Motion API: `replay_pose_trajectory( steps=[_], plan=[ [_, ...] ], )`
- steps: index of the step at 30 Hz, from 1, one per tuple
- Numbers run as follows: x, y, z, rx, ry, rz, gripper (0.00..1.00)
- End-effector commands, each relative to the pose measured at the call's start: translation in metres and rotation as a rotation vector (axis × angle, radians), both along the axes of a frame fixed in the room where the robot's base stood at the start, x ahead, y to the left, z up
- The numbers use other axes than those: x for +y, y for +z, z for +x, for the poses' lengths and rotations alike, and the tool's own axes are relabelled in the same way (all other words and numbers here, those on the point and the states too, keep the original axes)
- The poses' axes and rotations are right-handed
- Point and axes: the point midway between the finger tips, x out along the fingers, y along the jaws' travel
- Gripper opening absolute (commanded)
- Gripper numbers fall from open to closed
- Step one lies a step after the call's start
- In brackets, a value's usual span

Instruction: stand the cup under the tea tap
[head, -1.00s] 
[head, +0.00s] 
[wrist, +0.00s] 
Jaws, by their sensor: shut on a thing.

....................

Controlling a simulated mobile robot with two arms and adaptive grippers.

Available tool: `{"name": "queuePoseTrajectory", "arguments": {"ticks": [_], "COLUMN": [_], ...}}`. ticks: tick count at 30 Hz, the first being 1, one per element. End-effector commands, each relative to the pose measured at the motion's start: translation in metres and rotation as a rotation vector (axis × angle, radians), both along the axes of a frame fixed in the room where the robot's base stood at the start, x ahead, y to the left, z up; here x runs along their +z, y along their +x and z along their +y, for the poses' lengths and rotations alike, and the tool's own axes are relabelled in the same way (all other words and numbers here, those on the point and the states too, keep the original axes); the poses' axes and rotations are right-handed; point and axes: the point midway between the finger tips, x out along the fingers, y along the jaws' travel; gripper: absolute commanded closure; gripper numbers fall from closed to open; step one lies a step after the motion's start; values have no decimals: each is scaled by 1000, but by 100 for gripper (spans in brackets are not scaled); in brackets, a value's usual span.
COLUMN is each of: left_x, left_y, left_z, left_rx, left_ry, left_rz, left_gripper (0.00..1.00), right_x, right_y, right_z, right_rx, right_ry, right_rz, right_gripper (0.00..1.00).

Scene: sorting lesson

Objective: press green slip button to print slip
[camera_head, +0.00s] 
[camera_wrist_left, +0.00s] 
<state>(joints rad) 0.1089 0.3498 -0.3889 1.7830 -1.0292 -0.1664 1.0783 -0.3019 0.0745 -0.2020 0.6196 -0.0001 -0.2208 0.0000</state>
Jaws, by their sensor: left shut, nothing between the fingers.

....................

**INSTRUCTION**. Return the exact lines from the line with "- Numbers run" to the line with "- End-effector commands, each", inclusive of both, with nothing added.

**WRITTEN ANSWER**.
- Numbers run as follows: x, y, z, rx, ry, rz, gripper (0.00..1.00)
- End-effector commands, each relative to the pose measured at the call's start: translation in metres and rotation as a rotation vector (axis × angle, radians), both along the axes of a frame fixed in the room where the robot's base stood at the start, x ahead, y to the left, z up

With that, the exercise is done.